Seperti novel Ziarah, saya terkesan dengan bahasa novel Iwan, meskipun tipis, 160-an halaman tetapi tidak justru  menjadikan novel ini enteng. Akan tetapi bila dibandingkan dengan novel filsafat Dunia Sophie, Kering lebih segar. Kita tidak perlu bolak-balik kamus untuk mencari arti istilah-istilah sebab di Kering tidak banyak istilah. Kalau novel Dunia Sophie seperti diktat resume filsafat barat Kering adalah kisah hidup yang jauh lebih filsafat. Pasalnya memotret langsung kehiduapn Tokoh Kita sendiri. Konfliknya meskipun datar-loncat-datar-loncat membuat kita tetap harus fokus dalam menyelesaikannya.
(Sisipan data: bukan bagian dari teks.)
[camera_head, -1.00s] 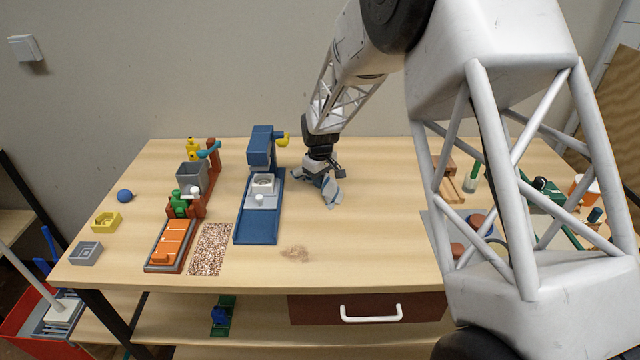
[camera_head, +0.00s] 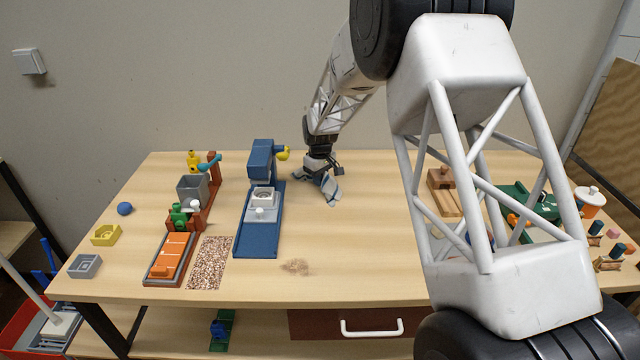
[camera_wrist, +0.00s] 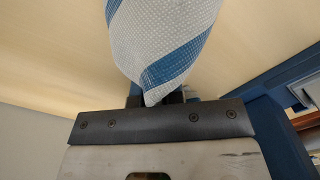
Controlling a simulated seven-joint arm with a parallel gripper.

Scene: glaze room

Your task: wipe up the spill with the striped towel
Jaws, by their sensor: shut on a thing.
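The striped towel (camera_head: 328,184) is light grey with blue bands. It hangs crumpled from my gripper (camera_head: 318,168), at the back middle of the table, right of the blue machine. In the wrist view the towel (camera_wrist: 165,40) bulges out from between the fingers, which it mostly hides. My gripper is shut on it. I cannot tell whether the towel's lower end touches the table. The spill (camera_head: 297,267) is a small brownish smear near the table's front edge, in front of and left of the towel. Nothing covers it.
The blue machine (camera_head: 258,225) stands left of my gripper. A speckled mat (camera_head: 210,263) and an orange-topped tray (camera_head: 170,258) lie left of the spill. A wooden block piece (camera_head: 440,180) and a green case (camera_head: 530,203) are at right. The table (camera_head: 350,240) between is clear.
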Keingintahuan saya apa sebenarnya yang hendak disampaikan oleh Iwan. Apakah ia hanya sekadar menulis novel untuk menciptakan gaya baru? Apakah Iwan menulis novel untuk membuktikan bahwa karyanya tidaklah terlalu dipengaruhi kebudayaan barat. Buktinya tokoh-tokoh yang ia gunakan bukanlah tokoh borjuis, melainkan gelandangan : Bekas mahasiswa.

Ya manusia adalah proyek dirinya. Makanya aku setuju manusia tidak perlu dinilai sebelum ia mati sebab proyek belum selesai. Pada saat hidup manusia baru pantas diberi saran saja. Bolehlah sedikit kritik. Selain itu identitas bukanlah sebuah kemanunggalan aku yang dulu bukanlah yang sekarang. Begitu lirik lagu Tegar mantan pengamen yang berubah menjadi penyanyi di industri musik itu. Jangan-jangan dia pernah mempelajari eksistensialisme. Nah seperti kata Sartre untuk menjadi eksistensialis orang tidak perlu menamatkan teori-teori tentang etre pour soi, etre en soi, faktisitas, mauvaise foi, cukup dengan merasa malu, merasa canggung dihadapan orang lain, merasa iri itu sudah menandakan bahwa anda adalah seorang eksistensialis.


Referensi : Skripsi Sarjana, Fakultas Ilmu Pengetahuan Budaya Program Studi Ilmu Filsafat Depok 2011,Tika Sylvia Utami. Ketidaktunggalan Identitas dalam Novel Kering Iwan Simatupang, Tinjauan Berdasarkan Eksistensialisme Jean Paul Sartre.